FP: Has the opposition suffered as a result of not having one leader at its helm?
VK: We now understand the Ukraine government has huge resources available to them: the media, the administration, the police. In order to win this battle, we have to unite behind one representative.
FP: And is that person you?
VK: My answer is not important. This is for the Ukrainian people to decide. We will see what the polls say.
FP: The opposition is drawn from a very diverse range of political views. How do you feel about working with a party like Svoboda, which has expressed extreme nationalist and anti-Semitic views?
VK: We are a different party. We have a different ideology, different electoral support. What we have in common is that we have the same enemy -- the government -- and the same goal: We see our country's future as being in the European Union.

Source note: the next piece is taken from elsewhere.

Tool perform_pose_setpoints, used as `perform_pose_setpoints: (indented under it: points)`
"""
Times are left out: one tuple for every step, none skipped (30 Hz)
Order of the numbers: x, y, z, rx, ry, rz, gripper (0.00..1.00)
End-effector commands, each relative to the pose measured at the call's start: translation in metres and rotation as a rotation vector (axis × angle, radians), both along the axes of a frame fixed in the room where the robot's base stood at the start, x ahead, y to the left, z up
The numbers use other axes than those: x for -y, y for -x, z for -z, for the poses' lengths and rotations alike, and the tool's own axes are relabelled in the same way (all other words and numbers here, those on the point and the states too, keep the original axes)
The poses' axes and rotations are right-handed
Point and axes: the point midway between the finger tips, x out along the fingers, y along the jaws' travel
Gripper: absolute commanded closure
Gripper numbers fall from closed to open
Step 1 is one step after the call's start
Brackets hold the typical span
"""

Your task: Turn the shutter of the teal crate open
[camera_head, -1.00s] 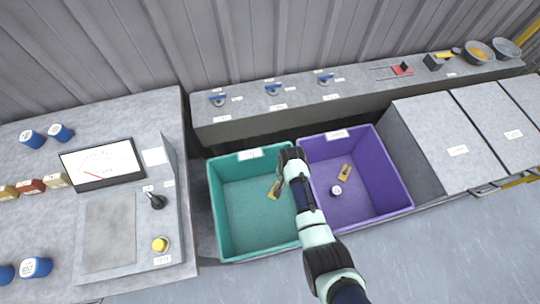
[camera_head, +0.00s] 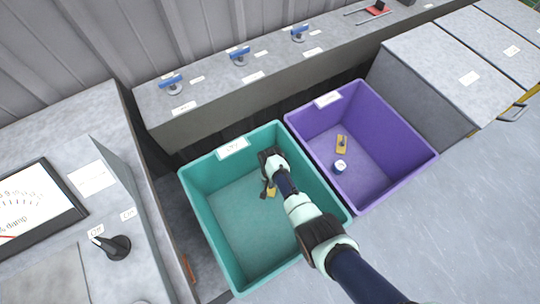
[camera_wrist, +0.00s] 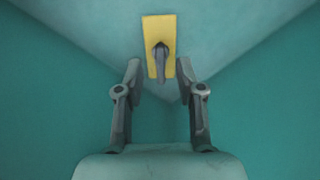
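The teal crate (camera_head: 232,262) stands open-topped below the ledge. A yellow plate (camera_head: 271,192) with a grey lever lies on its floor, partly hidden by my gripper. My gripper (camera_head: 268,178) is over the crate, pointing down. In the wrist view, my gripper (camera_wrist: 159,70) is open and empty. The yellow plate (camera_wrist: 150,28) sits just beyond the fingertips, between them, with the grey lever (camera_wrist: 160,64) pointing back toward the palm. I cannot tell whether the fingers touch the lever; gaps show on both sides.
The purple crate (camera_head: 425,160) stands right beside the teal one, holding a similar yellow plate (camera_head: 342,146) and a small white-and-blue round thing (camera_head: 340,166). Blue handles (camera_head: 238,53) line the ledge behind. A panel with a black knob (camera_head: 115,247) stands at left.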

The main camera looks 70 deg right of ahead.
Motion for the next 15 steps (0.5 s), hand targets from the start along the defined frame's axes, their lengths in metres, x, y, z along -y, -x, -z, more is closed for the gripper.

It is very important that every Ukrainian person loves their country, and will fight for their country. But my vision is not nationalistic or anti-Semitic.
FP: What skills from your boxing career are you bringing to this fight?
VK: Discipline. You need to see the goal and work endlessly toward that, to never give up.
FP: What's a dirtier fight, Ukrainian politics or boxing?
VK: The answer to this is clear. In boxing, you have rules and, if you break them, then you are disqualified. This is not the case with Ukrainian politics. Here you must still fight, but there are no rules to the game. Our aim now is to bring in these rules, to politics and to economics, to enable a fair fight.